- Written problem
Report all lines holding "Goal".

— START Data provided —

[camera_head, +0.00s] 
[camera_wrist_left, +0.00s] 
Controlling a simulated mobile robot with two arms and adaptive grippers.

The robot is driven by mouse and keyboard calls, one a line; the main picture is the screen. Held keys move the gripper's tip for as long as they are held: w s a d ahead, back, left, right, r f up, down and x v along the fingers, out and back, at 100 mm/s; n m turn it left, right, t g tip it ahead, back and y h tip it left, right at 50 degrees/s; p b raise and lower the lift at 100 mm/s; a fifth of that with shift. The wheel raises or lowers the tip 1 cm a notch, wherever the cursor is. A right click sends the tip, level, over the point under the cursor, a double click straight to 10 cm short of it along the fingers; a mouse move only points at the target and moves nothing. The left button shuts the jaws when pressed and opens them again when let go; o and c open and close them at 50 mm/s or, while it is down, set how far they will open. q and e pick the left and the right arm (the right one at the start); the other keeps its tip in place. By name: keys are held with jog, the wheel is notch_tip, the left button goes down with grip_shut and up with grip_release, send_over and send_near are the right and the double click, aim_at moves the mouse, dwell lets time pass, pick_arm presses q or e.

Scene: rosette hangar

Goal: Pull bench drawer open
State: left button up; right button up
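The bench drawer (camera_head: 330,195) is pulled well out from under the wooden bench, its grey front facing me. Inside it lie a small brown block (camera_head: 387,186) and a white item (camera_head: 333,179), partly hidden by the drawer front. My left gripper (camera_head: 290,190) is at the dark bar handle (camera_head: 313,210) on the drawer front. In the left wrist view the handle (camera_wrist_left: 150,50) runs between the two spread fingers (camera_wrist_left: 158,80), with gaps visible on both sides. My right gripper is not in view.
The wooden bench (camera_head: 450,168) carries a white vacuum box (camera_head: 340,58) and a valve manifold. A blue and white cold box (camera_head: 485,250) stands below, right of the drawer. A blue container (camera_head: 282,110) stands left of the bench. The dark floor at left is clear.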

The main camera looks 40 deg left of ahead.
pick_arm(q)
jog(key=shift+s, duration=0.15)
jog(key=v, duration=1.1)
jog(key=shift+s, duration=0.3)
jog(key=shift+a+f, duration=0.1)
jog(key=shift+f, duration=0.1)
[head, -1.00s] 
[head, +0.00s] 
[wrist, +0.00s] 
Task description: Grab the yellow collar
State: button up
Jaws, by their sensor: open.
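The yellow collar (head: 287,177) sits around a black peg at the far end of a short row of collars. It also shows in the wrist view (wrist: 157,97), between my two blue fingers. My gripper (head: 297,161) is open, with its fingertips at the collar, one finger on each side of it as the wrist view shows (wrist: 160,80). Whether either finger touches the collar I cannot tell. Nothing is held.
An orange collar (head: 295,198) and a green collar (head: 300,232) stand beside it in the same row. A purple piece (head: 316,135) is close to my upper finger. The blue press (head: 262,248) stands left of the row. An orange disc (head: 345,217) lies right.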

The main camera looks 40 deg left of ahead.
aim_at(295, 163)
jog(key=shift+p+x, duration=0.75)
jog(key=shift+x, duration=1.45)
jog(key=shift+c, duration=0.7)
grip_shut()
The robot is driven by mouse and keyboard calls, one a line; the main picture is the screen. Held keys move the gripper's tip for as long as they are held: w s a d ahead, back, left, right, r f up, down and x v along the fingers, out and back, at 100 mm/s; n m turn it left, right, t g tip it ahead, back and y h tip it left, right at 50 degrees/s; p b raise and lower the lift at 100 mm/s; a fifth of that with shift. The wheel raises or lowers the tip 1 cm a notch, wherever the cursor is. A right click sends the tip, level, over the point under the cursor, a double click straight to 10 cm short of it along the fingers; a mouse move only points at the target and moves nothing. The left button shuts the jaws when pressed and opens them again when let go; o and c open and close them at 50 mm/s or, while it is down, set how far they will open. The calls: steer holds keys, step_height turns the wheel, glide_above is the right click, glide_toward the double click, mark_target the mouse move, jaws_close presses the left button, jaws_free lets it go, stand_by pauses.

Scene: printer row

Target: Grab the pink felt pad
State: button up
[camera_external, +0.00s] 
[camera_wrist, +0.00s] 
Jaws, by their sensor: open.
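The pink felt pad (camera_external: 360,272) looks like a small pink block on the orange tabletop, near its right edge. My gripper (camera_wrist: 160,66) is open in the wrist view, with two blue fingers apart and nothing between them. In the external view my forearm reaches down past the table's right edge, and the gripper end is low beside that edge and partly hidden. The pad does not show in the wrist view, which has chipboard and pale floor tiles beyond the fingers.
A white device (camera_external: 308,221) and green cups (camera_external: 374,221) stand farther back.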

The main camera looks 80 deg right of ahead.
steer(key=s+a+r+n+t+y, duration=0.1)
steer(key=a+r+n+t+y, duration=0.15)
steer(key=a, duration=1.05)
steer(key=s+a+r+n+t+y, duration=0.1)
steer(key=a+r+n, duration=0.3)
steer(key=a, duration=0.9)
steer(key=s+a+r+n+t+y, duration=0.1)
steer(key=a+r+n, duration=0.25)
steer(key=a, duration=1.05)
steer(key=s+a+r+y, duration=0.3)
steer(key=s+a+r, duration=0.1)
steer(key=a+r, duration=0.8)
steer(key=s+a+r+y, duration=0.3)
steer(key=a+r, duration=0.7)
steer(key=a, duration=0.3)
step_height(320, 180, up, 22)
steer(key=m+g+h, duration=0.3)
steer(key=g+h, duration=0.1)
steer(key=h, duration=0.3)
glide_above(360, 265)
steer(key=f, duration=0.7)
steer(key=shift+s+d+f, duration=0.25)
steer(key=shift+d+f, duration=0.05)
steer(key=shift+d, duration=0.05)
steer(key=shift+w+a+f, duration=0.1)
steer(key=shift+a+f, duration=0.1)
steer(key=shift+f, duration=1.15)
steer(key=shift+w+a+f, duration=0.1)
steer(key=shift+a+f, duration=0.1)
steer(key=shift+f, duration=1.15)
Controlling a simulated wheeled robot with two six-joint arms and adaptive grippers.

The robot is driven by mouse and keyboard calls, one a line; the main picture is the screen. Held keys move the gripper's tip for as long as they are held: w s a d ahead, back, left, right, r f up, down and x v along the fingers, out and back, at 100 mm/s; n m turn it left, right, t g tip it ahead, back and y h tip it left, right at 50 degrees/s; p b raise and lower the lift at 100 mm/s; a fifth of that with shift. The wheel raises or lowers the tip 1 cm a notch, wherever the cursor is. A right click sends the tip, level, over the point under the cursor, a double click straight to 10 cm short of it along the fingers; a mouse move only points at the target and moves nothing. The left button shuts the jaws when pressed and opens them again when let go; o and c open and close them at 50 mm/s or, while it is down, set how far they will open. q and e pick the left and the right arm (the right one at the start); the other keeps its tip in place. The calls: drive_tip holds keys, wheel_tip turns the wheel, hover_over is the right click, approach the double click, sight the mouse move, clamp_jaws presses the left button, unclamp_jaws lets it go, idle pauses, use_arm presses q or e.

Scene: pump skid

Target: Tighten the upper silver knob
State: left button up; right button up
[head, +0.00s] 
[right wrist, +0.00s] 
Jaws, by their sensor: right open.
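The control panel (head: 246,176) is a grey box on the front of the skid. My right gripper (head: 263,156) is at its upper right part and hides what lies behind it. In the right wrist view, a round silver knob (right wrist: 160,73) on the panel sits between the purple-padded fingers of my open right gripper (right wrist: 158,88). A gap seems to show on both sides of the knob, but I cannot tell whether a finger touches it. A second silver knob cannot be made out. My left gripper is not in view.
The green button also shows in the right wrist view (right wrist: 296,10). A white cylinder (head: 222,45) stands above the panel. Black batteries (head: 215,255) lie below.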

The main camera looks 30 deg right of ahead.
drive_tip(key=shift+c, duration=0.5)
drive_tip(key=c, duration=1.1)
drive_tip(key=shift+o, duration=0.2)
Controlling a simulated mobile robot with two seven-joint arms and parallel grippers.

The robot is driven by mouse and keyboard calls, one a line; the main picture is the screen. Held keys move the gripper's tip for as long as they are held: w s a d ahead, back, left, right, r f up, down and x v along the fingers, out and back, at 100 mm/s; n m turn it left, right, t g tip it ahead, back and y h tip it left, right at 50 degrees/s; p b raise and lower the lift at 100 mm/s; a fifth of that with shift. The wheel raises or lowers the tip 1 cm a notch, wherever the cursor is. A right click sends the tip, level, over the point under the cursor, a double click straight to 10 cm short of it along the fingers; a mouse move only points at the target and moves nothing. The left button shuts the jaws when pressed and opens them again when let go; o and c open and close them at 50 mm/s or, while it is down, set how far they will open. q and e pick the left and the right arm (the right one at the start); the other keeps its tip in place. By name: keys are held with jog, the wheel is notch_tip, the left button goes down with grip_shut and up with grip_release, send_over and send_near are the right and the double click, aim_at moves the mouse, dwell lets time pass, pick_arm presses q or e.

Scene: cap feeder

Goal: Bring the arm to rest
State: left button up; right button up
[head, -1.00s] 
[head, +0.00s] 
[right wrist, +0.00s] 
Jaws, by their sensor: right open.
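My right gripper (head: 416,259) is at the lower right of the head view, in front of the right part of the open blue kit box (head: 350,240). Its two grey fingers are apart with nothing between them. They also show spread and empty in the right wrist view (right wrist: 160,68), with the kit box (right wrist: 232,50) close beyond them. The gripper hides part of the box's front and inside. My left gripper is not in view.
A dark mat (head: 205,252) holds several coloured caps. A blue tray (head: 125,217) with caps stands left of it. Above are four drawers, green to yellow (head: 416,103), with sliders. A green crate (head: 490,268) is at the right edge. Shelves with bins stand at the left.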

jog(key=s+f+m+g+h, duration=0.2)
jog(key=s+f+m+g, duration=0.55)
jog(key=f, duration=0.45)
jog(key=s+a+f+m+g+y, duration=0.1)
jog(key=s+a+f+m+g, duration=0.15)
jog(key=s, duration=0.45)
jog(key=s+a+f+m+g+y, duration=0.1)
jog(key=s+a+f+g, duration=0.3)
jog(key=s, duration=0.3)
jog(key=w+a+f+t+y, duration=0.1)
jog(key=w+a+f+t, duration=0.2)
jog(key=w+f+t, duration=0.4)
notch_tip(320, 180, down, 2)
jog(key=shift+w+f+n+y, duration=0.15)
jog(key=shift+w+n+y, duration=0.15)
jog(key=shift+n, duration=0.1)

— END Data provided —

- Correct response
Goal: Pull bench drawer open
Goal: Bring the arm to rest

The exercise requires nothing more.